In this section, we first describe the details of datasets, baselines approach and the hyper-parameters setting in our experiments, and then we present the evaluation results of our model compared with baseline approaches. Moreover, we implement ablation experiments to evaluate the effectiveness of various components in our model. In addition, we visualize the latent meta-event and structured representations of storylines to validate the effectiveness of storyline extraction.

4.1 Datasets

To evaluate the proposed DESEM, we use the three datasets from [38] which were crawled from the GDELT Event Database.1

¹
http://data.gdeltproject.org/events/index.html.
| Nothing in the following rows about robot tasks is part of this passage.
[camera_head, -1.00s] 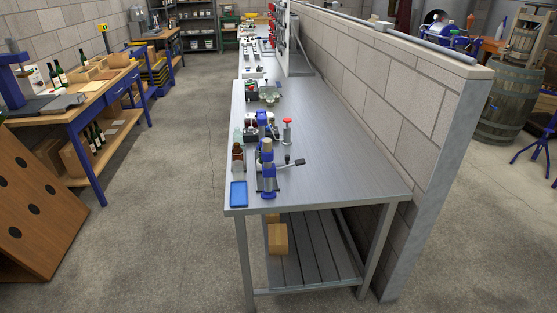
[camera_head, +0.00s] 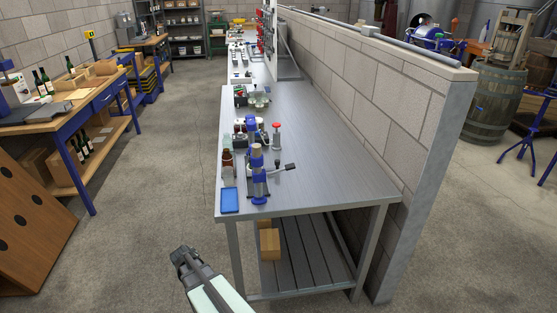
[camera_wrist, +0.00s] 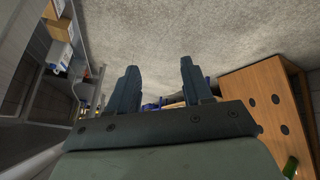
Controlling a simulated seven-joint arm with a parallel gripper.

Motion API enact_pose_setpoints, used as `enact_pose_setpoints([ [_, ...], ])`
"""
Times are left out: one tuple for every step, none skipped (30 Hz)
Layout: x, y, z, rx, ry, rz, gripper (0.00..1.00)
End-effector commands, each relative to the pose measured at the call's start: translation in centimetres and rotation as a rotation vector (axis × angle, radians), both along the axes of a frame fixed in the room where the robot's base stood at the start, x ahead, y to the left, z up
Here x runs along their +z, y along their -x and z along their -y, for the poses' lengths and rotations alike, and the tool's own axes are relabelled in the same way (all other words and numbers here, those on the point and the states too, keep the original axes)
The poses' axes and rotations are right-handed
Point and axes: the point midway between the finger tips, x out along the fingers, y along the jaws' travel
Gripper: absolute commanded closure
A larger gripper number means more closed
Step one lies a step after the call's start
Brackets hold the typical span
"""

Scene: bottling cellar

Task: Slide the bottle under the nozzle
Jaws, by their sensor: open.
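A small brown bottle (camera_head: 227,161) stands near the left edge of the steel bench (camera_head: 330,182). A paler glass bottle (camera_head: 227,142) stands just behind it. A blue bench device (camera_head: 258,175) with a side lever stands right of the brown bottle. I cannot make out which part is the nozzle. My gripper (camera_head: 184,252) is low over the floor, left of the bench's front end and well apart from the bottle. In the wrist view its two fingers (camera_wrist: 160,85) are spread with nothing between them. The bottle cannot be made out there.
A blue tray (camera_head: 230,200) lies at the bench's front left corner. A red-topped device (camera_head: 276,135) stands behind the blue one. A block wall (camera_head: 390,110) runs along the bench's right side. The bench's front right surface is bare. A wooden rack (camera_head: 35,220) stands at the left.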

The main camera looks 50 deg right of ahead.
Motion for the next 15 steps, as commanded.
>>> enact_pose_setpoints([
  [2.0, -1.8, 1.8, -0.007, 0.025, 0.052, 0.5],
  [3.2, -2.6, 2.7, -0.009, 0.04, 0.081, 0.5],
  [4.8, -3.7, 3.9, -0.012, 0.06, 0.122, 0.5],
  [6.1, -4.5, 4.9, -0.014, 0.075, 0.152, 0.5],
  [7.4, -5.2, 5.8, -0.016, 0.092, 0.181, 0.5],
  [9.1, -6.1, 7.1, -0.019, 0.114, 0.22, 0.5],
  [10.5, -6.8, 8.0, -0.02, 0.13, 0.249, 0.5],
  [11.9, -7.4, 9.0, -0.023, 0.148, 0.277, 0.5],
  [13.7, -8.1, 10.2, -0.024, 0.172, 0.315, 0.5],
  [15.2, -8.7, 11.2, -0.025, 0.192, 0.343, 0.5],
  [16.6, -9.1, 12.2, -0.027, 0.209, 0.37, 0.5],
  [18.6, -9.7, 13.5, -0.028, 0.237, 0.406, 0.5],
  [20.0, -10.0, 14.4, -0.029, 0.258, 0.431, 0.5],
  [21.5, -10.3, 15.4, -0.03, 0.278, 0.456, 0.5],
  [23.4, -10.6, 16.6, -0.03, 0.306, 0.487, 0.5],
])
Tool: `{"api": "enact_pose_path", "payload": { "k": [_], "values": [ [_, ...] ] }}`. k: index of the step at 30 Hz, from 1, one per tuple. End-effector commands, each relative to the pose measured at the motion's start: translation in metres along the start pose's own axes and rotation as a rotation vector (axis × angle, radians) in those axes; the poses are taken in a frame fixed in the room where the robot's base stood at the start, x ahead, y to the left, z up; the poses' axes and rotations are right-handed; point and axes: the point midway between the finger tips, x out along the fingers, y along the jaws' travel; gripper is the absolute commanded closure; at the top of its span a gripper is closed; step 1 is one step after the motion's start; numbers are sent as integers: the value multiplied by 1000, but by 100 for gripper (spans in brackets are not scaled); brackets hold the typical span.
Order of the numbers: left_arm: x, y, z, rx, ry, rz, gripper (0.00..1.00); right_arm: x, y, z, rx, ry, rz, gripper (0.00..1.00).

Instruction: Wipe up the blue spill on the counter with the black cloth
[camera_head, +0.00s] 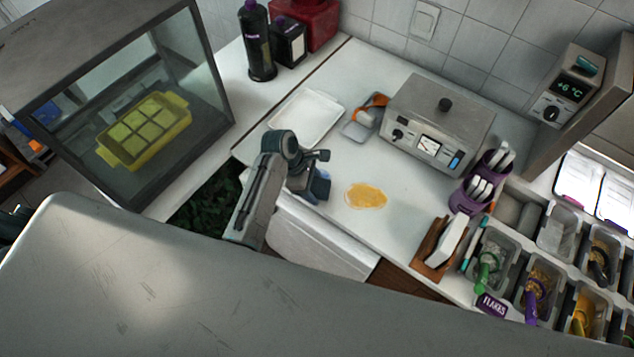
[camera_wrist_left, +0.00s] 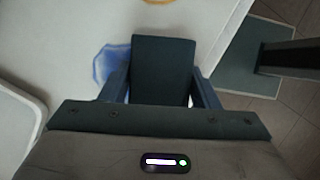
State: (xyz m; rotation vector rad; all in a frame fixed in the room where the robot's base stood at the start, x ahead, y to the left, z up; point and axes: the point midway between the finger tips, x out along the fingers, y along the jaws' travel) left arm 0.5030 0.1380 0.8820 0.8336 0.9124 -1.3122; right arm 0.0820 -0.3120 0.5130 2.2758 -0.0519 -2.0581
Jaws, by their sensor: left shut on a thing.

In these datasets, documents are grouped by their publishing date and each day is considered as an epoch:

•

Dataset I contains more than 500K news articles published in the month of May in 2014.

•

Dataset II, a subset of Dataset I, contains news articles published in the first week of May 2014. It consists of more than 100K documents, and altogether 77 storylines were manually annotated for evaluation.

•

Dataset III includes 30 different types of storylines manually constructed from Dataset I, and four types of storyline are contained in this dataset: (1) long-term storylines which last for more than two weeks; (2) short-term storylines which last for less than one week; (3) intermittent storylines which last for more than two weeks in total, but stop for a period of time and then appear again; (4) new storylines that emerge in the middle of the whole period, not starting at the beginning.

We extract quadruple $\langle\bm{l},\bm{p},\bm{o},\bm{w}\rangle$ from a document and concatenate their word embeddings as the input vector $\bm{d}=[\bm{l},\bm{p},\bm{o},\bm{w}]$ of SAE. For a document containing more than one entity for the same event element type, for example, a document might contain mentions of different locations, we calculate the weighted sum of all location embeddings according to their occurrence frequency. If a certain event element is missing from the document, we set it to “null” which means a zero vector. We use pre-trained Glove [25] to initialize each word with a 100-dimensional embedding vector, and $\bm{d}$ would be a 400-dimensional vector.

4.2 Experimental setup

In our experiments, we follow the pre-processing step as describe in [38]. We used the Stanford Named Entity Recognizer2

²
https://nlp.stanford.edu/software/CRF-NER.html.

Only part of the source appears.